## The task
Begin with the line that contains "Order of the", end with the line that contains "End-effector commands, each", and extract exactly that stretch of lines.
****
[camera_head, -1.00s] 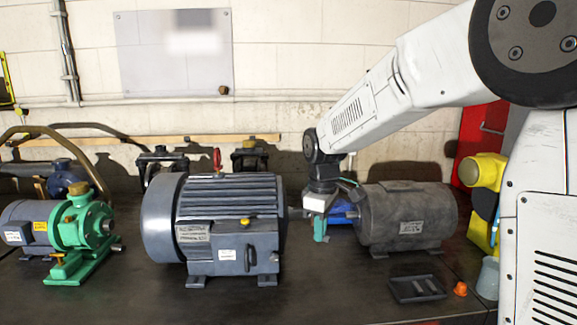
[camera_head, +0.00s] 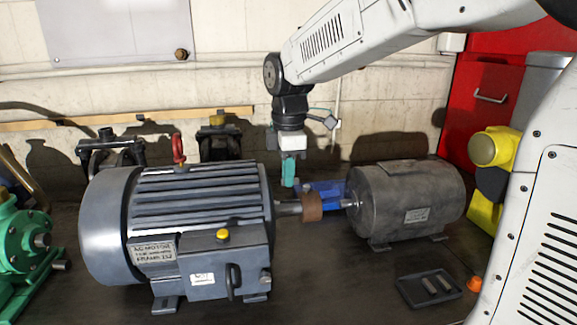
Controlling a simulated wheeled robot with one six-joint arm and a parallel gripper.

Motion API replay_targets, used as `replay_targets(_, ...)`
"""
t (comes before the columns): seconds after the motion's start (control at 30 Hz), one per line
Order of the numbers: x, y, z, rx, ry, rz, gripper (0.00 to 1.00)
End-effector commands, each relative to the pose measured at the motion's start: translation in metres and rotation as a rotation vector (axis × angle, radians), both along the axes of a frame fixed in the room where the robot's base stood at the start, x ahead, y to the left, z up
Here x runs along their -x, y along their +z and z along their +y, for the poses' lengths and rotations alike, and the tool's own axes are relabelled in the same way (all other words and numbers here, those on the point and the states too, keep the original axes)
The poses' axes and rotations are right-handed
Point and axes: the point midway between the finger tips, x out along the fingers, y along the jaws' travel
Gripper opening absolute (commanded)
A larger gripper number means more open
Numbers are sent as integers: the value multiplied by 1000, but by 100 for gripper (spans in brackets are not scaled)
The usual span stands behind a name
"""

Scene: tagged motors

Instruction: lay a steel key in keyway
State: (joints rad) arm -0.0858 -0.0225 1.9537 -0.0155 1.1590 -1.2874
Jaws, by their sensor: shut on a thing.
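My gripper (camera_head: 288,175) has teal fingers pointing down. It is shut, above and slightly behind the shaft (camera_head: 287,208) of the large blue-grey motor (camera_head: 205,215). The thing in its jaws, by the task a steel key, is too small to make out. A rusty brown ring (camera_head: 312,207) sits at the shaft's end, towards the dark grey motor (camera_head: 405,203). I cannot make out the keyway. Light metal bars, like steel keys (camera_head: 437,284), lie in a small dark tray (camera_head: 407,298) at the front right.
A blue part (camera_head: 325,188) stands behind the shaft. A green pump (camera_head: 22,235) is at the left edge. An orange cone-like piece (camera_head: 474,284) is beside the tray. A yellow and black machine (camera_head: 490,185) stands at the right. The bench front between motor and tray is clear.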

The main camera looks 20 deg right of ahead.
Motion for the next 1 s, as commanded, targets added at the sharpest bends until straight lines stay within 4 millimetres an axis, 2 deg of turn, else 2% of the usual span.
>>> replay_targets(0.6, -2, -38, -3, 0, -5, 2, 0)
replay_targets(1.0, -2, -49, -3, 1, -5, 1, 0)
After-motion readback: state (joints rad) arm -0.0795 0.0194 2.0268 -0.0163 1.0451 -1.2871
****
## Task output
Order of the numbers: x, y, z, rx, ry, rz, gripper (0.00 to 1.00)
End-effector commands, each relative to the pose measured at the motion's start: translation in metres and rotation as a rotation vector (axis × angle, radians), both along the axes of a frame fixed in the room where the robot's base stood at the start, x ahead, y to the left, z up

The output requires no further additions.